Private cloud: if you have your own hardware, you can provide your own cloud computing capabilities.
Hybrid cloud: not the Prius kind, but the ability to run both private and public clouds.
Having your own private cloud can sometimes mean high purchasing costs for the hardware. And you still have your information stored virtually.
Online and Compute Storage
These are two different service options. Compute storage is through your virtual servers. And sometimes, those can get backed up with data and pretty soon you will need more hard drive space. But with online storage, you can access your files remotely in an offsite location.
Horizontal or Vertical Compute?
Now you get to choose between horizontal or vertical compute.

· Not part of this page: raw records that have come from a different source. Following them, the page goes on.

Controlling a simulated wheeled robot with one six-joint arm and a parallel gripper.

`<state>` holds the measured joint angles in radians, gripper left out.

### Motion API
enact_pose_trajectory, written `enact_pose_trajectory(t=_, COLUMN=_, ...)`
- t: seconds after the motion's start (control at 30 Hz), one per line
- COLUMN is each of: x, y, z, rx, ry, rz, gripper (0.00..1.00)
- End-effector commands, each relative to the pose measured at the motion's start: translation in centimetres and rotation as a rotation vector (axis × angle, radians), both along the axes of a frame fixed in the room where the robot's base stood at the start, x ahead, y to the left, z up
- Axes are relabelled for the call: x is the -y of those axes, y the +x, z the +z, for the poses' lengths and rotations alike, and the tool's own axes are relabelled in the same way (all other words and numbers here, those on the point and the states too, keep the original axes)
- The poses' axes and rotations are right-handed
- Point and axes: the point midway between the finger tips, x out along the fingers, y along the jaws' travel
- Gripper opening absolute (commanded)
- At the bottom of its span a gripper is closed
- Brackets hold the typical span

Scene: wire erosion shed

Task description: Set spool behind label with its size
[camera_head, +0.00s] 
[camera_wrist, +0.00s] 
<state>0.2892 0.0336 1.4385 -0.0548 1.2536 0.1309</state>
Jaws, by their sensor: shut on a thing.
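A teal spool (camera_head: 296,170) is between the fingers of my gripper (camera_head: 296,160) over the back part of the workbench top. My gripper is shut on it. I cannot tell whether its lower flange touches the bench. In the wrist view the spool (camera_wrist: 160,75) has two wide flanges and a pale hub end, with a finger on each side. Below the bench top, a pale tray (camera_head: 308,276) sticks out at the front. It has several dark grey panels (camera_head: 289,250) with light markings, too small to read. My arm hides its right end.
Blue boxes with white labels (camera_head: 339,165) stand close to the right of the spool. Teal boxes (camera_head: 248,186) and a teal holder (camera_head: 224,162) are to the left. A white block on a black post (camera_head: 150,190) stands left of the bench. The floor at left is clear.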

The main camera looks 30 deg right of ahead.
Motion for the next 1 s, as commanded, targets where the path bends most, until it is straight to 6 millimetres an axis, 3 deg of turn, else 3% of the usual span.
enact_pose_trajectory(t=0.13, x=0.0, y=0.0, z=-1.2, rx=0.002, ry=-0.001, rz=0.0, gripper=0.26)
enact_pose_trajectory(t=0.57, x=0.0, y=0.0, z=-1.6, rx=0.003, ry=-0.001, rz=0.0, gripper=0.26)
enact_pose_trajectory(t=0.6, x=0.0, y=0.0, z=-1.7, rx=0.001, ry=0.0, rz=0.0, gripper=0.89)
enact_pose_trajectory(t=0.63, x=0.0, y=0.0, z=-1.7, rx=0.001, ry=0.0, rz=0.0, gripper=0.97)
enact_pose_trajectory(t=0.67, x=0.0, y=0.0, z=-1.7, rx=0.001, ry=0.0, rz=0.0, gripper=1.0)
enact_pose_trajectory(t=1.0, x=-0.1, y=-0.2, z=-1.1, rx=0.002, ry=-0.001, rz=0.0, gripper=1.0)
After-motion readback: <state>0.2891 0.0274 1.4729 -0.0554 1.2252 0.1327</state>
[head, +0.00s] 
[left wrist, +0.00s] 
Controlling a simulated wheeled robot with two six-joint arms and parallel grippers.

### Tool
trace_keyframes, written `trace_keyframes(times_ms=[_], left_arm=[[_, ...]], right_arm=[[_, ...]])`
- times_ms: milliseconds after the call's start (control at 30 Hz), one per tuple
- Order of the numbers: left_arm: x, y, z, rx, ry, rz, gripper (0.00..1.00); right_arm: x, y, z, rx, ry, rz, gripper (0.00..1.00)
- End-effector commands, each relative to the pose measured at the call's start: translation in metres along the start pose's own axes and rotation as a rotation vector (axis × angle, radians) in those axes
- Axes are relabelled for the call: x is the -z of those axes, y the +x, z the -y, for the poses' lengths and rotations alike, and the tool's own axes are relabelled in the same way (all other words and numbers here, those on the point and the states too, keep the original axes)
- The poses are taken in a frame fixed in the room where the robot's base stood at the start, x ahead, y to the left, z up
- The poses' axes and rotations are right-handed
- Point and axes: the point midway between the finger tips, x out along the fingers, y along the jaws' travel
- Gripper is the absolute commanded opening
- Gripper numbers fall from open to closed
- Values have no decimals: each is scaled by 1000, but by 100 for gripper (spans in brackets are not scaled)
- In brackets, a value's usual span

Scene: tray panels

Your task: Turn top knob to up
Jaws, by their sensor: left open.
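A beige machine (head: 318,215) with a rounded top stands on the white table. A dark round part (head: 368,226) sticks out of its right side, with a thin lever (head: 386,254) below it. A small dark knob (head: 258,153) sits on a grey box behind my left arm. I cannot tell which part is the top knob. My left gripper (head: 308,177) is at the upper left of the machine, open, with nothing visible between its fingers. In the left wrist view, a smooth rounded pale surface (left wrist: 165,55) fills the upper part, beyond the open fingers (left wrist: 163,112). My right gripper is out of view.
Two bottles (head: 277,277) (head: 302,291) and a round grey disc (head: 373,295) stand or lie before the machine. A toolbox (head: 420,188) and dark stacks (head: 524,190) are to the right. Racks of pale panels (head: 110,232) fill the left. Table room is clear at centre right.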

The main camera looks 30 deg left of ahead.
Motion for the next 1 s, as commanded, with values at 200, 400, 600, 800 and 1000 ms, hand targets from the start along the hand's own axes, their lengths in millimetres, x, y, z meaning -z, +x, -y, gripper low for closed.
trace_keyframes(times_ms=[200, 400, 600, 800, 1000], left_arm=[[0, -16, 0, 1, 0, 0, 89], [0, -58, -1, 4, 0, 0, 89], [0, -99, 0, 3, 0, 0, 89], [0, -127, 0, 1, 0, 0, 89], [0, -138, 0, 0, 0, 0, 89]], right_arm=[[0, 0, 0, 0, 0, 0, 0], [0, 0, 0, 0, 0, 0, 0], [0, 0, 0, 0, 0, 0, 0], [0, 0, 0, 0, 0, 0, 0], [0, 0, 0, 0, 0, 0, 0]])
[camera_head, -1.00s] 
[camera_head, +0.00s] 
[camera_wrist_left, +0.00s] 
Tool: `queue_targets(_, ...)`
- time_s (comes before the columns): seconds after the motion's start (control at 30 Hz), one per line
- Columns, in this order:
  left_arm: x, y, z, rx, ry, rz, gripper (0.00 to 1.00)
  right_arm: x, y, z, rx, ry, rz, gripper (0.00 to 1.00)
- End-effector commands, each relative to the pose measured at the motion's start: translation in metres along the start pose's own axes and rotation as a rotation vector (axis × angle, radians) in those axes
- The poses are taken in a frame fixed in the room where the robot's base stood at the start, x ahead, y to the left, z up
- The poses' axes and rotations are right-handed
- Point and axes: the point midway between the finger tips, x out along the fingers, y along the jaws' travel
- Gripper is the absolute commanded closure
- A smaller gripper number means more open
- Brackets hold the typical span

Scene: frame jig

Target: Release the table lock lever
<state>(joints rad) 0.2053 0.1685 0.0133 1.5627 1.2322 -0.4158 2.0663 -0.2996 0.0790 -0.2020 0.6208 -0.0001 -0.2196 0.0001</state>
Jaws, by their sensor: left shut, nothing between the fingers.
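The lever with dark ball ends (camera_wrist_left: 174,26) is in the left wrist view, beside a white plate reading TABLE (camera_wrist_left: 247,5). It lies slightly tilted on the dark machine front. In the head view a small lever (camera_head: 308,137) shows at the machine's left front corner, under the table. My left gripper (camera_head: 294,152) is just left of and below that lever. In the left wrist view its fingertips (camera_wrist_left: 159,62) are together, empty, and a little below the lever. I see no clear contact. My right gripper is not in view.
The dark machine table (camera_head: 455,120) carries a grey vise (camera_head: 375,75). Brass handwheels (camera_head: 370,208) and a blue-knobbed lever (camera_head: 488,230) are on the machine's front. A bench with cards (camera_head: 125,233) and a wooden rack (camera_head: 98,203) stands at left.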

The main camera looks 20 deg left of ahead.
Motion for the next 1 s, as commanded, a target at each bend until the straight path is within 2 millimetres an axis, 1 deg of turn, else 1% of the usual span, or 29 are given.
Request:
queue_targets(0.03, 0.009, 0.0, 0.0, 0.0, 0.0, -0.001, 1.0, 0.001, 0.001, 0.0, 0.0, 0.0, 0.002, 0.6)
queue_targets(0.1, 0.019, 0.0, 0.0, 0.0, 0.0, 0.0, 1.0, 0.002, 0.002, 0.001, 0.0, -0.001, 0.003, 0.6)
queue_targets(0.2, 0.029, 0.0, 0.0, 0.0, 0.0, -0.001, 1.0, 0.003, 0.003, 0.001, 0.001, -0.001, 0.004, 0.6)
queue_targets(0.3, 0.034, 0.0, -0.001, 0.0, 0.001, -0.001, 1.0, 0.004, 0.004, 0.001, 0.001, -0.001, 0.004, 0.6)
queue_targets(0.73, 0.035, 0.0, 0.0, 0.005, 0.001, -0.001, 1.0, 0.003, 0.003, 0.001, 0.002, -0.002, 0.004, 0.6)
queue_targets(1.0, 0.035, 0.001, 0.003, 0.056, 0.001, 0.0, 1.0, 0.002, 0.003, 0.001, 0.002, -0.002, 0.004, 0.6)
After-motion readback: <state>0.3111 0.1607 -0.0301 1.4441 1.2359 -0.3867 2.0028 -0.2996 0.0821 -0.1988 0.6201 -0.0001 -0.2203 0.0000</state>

Simply, horizontal refers to how many servers you need and vertical is when you increase the space within a server.
The Cloud has Burst!
If you have a particularly busy season or a month when you need lots of cloud computing, you can ramp up the servers. Then, when you aren’t as busy anymore, you can either stop cloud computing services or just scale some down.
Cloud Compute and Virtual Private Server (VPS)
VPS uses a hardware like cloud computing but isn’t as easy to manage. Cloud computing on the other hand, has back up services (redundancy), many access points, and easier manageability.
The Burst Turned into a Storm
Some may refer to the term “cloud storm” which means several different cloud computing services are used at once for one computing environment. Sometimes you need more back up locations or a cloud in the right time zone.